§ **TASK DESCRIPTION**: Give back an exact copy of the lines from the start of the material through the line bearing "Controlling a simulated". Include both ends and nothing else.

§ **SOURCE DATA**:

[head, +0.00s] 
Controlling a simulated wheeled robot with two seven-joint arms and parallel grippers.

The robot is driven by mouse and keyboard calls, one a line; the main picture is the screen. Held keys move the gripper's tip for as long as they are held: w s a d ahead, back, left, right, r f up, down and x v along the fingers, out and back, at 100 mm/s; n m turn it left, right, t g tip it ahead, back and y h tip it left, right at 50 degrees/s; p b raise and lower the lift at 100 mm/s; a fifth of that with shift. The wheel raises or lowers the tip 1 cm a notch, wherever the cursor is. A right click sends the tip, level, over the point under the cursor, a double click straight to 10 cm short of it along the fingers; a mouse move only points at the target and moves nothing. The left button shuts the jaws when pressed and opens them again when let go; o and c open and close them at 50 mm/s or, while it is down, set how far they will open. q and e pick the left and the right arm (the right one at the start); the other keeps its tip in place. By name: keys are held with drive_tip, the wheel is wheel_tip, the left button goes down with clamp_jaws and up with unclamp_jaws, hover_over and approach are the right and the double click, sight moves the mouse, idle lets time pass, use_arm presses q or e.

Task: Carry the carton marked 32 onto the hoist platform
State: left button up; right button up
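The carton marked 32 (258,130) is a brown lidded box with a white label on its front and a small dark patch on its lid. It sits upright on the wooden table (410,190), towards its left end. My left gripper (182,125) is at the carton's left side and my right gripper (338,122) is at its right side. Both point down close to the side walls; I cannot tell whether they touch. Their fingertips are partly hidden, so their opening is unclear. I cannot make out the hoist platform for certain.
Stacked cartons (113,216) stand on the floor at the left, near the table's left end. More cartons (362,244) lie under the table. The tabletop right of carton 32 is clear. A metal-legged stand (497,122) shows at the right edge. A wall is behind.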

§ **RESULT OF THE EXERCISE**:
[head, +0.00s] 
Controlling a simulated wheeled robot with two seven-joint arms and parallel grippers.

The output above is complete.